Monday, February 22, 2010

Made in America?


Checked out the Ford Fusion in front of Costco the other day. This hybrid vehicle boasts 41 mpg, the most in its class. Motor Trend hailed it as car of the year.

This Ford Fusion, however, is made in Hermosillo.

Hermosillo is in Mexico (unmentioned on the sticker) where Ford started building vehicles in the 1980s or when the first "jobless" recovery began in the United States.

Coincidence? Hardly.

We, apparently, are in the beginning of another jobless recovery. This time, though, promises to be worse than the previous ones.

As we ship jobs to Mexico, China and elsewhere, fewer Americans have work. It's one of the things they apparently don't teach in business schools in this country: Fewer jobs means fewer employed. Fewer employed means less income. Less income means less buying power. Less buying power means fewer items purchased. Fewer items purchased means less factories are needed.

With the national jobless rate at around 10 percent, Oregon is about 12 percent and Central Oregon about 15 percent. The "underemployment" in Oregon is about 22 percent, third worst in the nation. Underemployment refers to those who work at jobs far beneath their previous experience or are working less than they would like to.

Over the weekend, the New York Times looked at the current "recovery" in an article grimly titled: "The New Poor: Millions of Unemployed Face Years Without Jobs."

Here's a paragraph that sums up the problem:

"Large companies are increasingly owned by institutional investors who crave swift profits, a feat often achieved by cutting payroll. The declining influence of unions has made it easier for employers to shift work to part-time and temporary employees. Factory work and even white-collar jobs have moved in recent years to low-cost countries in Asia and Latin America. Automation has helped manufacturing cut 5.6 million jobs since 2000 — the sort of jobs that once provided lower-skilled workers with middle-class paychecks."

Halliburton, the government oil and gas gian/Iraqi contractor once fronted by Dick Cheney, moved its headquarters offshore to avoid paying taxes on the billions it collected from the U.S. government. Even capitalists apparently don't believe in our form of government.

The article also notes that while job growth was 2.4 percent annually in the 1980s and 1990s, it had been 3.5 percent a year from the 50s to the 70s. Well, during the past 10 years, the annual job growth was 0.9 percent.

The companies that do hire workers are building fortunes on the backs of part-time, temporary on contract employees with no benefits, certainly not health insurance.

In fact, part of Wal-Mart's business strategy is to shift their health-care costs onto the public sector at the same as it tries to fight any change to improve public heath care.

So, it is no wonder that General Motors and Chrysler went bankrupt. More companies will either move all production overseas or go out of business altogether.

With Americans out of work, what will they be able to afford, particularly now that easy credit is now history?

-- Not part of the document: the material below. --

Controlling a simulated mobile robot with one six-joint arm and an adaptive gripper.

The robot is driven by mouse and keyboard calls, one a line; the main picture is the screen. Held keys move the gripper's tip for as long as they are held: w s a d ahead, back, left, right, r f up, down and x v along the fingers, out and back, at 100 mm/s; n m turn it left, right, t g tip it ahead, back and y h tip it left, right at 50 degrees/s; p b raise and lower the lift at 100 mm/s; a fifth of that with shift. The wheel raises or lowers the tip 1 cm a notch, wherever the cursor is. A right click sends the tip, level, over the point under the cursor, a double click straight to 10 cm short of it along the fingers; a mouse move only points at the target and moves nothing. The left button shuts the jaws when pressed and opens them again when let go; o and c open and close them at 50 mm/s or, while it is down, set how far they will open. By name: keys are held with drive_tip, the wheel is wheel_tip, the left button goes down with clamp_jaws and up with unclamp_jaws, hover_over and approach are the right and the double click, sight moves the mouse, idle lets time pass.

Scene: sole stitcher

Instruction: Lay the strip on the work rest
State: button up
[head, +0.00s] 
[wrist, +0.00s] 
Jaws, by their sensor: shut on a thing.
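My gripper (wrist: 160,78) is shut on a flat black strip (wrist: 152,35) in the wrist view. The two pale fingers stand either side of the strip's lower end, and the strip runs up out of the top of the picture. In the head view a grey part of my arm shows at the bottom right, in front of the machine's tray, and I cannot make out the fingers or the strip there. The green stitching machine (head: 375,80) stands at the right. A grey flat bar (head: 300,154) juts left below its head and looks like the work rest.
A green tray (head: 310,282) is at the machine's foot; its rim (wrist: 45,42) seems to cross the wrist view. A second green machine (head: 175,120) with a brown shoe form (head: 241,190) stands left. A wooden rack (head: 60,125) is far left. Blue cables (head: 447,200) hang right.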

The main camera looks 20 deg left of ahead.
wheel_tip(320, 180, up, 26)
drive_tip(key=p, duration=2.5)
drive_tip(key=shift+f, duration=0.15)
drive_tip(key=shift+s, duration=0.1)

Free-market capitalism rests on the assumption that unfettered markets are self-correcting and maintain a balance within the system. Well, we've seen the result of the free market with the collapse of the financial system.

The very same people who decry government intervention in the marketplace turned to the government for help. Once they got this aid, they then blamed the government for going into debt to bail them out. Biting the hand that feeds them has proved quite profitable.

We've long been conditioned to consider socialism and communism to be the greatest threats to our capitalist society. Well, capitalism is quite capable of destroying itself as we've witnessed the past couple of years.

There once was a theory that said if the rich had to pay little or taxes, the money they saved would then "trickle down" to the masses to form a robust economy.

As tears stream down the faces of the jobless and the underemployed, we have the true meaning of "trickle down."